┏━━

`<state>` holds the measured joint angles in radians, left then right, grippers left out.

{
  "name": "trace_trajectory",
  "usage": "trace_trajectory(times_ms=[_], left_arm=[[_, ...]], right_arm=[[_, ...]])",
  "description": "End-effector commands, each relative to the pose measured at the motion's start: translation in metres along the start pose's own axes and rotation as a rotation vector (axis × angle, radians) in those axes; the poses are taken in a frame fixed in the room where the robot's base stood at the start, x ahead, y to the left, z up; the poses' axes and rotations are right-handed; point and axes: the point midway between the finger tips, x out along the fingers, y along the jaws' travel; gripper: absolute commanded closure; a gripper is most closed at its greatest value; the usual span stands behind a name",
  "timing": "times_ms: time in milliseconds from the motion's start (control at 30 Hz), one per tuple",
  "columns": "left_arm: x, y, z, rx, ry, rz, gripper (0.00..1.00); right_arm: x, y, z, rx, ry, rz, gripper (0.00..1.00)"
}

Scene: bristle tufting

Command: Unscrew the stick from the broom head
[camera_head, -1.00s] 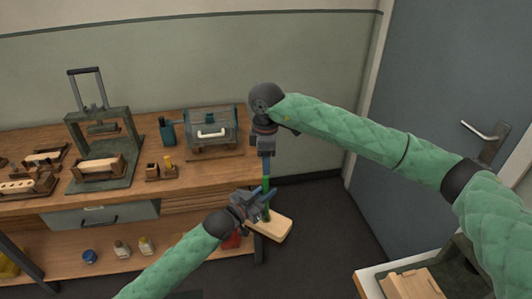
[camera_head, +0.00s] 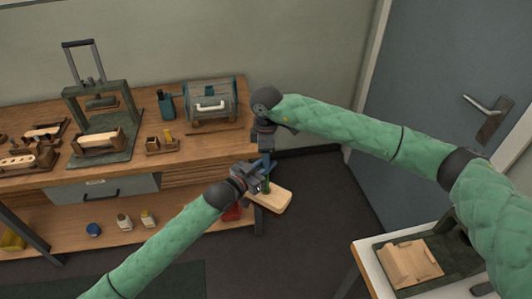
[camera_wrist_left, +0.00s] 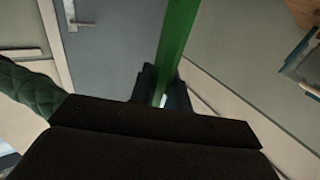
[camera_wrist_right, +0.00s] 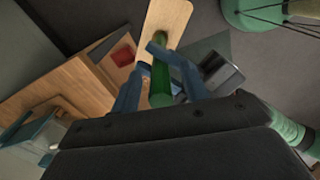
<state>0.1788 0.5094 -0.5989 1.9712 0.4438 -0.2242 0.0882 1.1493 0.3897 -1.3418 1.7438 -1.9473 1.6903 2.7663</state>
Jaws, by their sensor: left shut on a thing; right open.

┗━━

**TASK PROMPT**
Except for the pictures, reproduce every line exactly.

**COMPLETED TASK**
`<state>` holds the measured joint angles in radians, left then right, grippers left out.

{
  "name": "trace_trajectory",
  "usage": "trace_trajectory(times_ms=[_], left_arm=[[_, ...]], right_arm=[[_, ...]])",
  "description": "End-effector commands, each relative to the pose measured at the motion's start: translation in metres along the start pose's own axes and rotation as a rotation vector (axis × angle, radians) in those axes; the poses are taken in a frame fixed in the room where the robot's base stood at the start, x ahead, y to the left, z up; the poses' axes and rotations are right-handed; point and axes: the point midway between the finger tips, x out along the fingers, y along the jaws' travel; gripper: absolute commanded closure; a gripper is most closed at its greatest value; the usual span stands behind a name",
  "timing": "times_ms: time in milliseconds from the motion's start (control at 30 Hz), one per tuple",
  "columns": "left_arm: x, y, z, rx, ry, rz, gripper (0.00..1.00); right_arm: x, y, z, rx, ry, rz, gripper (0.00..1.00)"
}

Scene: bristle tufting

Command: Unscrew the stick from the broom head
[camera_head, -1.00s] 
[camera_head, +0.00s] 
[camera_wrist_left, +0.00s] 
[camera_wrist_right, +0.00s] 
<state>0.1788 0.5094 -0.5989 1.9712 0.4438 -0.2242 0.0882 1.1493 0.3897 -1.3418 1.7438 -1.9473 1.6903 2.7663</state>
Jaws, by their sensor: left shut on a thing; right open.

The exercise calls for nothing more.